Quote:
Originally Posted by pwalker8
Sometimes it comes down to who can sell their narrative the best. Certainly, there is the any stick to beat a publisher with crowd who are cheering on the library.
Looking at the Atlanta-Fulton County library budget, the over all budget is some $27 M with $2 M of that for book acquisition. Apparently, a fairly new thing is to lease new books, i.e. rather than buy a bunch of books, the libraries lease most of their copies of the latest buzz book and once the buzz dies down send most of those copies back to the leasing company and only keep a few copies for the permanent collection.

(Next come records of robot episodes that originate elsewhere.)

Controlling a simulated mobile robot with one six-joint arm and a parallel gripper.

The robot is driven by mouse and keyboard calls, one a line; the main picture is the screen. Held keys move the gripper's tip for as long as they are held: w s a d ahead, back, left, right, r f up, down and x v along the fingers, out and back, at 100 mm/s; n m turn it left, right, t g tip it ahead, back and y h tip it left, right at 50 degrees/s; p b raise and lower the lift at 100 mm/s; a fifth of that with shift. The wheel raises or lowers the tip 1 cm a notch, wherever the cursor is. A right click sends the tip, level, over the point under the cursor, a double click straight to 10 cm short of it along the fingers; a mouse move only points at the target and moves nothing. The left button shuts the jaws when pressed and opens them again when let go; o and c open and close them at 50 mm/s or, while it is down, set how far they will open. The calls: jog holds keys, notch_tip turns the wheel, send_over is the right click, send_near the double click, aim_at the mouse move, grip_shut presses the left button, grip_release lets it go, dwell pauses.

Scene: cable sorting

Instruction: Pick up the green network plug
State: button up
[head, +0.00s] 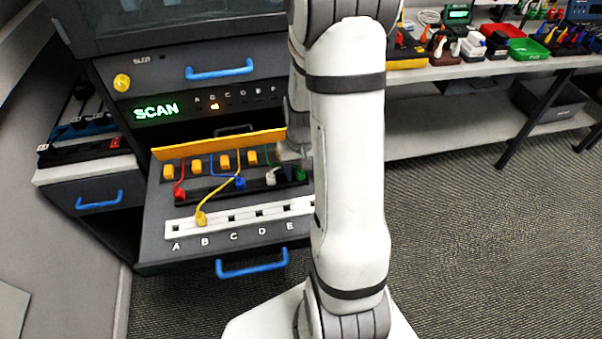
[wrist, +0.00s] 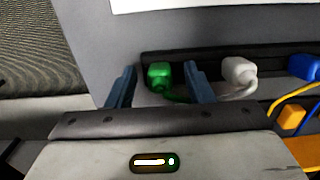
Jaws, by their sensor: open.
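The green network plug (wrist: 159,76) sits at the dark holder strip (wrist: 215,62) in the wrist view, with its cable running off to the right. My gripper (wrist: 160,68) is open, with one blue-grey finger on each side of the green plug. I cannot tell whether either finger touches it. In the head view the green plug (head: 300,174) shows just left of my arm. My arm hides most of the gripper there.
A white plug (wrist: 239,72) is close beside the right finger, with a blue plug (wrist: 304,67) farther right. In the open drawer, a red plug (head: 179,195) lies left and a yellow plug (head: 200,218) is at socket B of the white strip (head: 217,221).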

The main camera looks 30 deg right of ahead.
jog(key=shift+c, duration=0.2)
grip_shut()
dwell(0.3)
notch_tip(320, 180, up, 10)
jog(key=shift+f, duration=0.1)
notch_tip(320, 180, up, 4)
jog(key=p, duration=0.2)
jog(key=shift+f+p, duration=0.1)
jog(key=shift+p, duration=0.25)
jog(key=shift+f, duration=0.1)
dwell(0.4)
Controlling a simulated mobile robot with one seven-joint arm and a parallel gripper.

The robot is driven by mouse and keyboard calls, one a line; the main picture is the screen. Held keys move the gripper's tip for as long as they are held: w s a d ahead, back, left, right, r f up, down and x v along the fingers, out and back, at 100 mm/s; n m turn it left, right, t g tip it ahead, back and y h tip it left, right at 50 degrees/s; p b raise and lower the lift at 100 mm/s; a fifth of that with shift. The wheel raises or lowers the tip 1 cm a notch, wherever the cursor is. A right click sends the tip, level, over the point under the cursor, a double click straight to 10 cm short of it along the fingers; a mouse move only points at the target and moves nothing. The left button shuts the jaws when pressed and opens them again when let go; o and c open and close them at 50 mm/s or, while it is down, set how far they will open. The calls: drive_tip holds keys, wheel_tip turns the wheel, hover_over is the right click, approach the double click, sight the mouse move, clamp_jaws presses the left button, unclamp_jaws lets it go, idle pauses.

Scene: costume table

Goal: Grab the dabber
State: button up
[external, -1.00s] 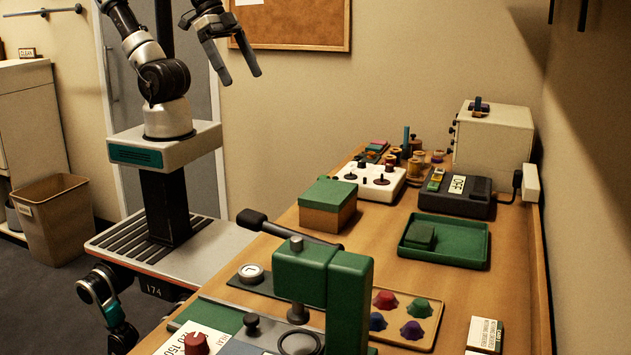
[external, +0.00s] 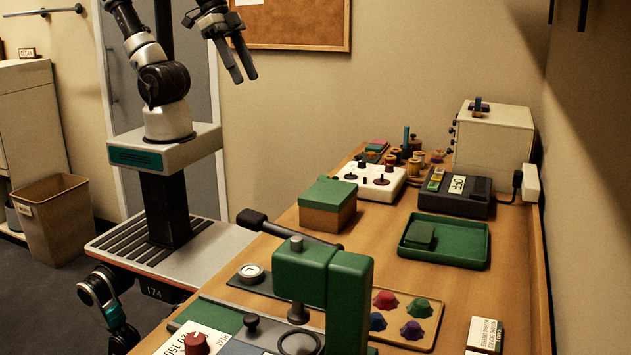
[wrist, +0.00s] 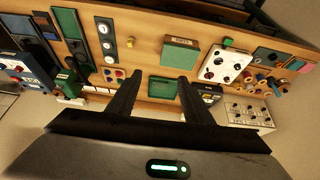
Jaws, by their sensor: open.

This is for hard copy books.
I do wonder given that libraries are only 1.2 percent of the publishers business, how many ebooks we are talking about. I suspect we aren't talking large numbers. It could very well be that we are talking about very small numbers of ebooks and patrons.
|
Yes I’d agree public perception is very important. Of course so is what is lost in the battle. With libraries being such a small part of publishers sales, that boycotts generally tend to break down in numbers over time, and that a certain percentage of library patrons were never going to buy the book vs knowing libraries aid in discovery it might be more advantageous to publishers to cut the cost of some of an authors backlist or the first in a series (which is already an in use practice) to try and make up for the lost discovery.
I’ve said it before it’s pretty readily apparent that in the large scale libraries need publishers more than publishers need libraries. And just to be sure I’m not trying to vilify libraries or say I feel they’re useless. I’m speaking just in terms of the business transactions between them and publishers.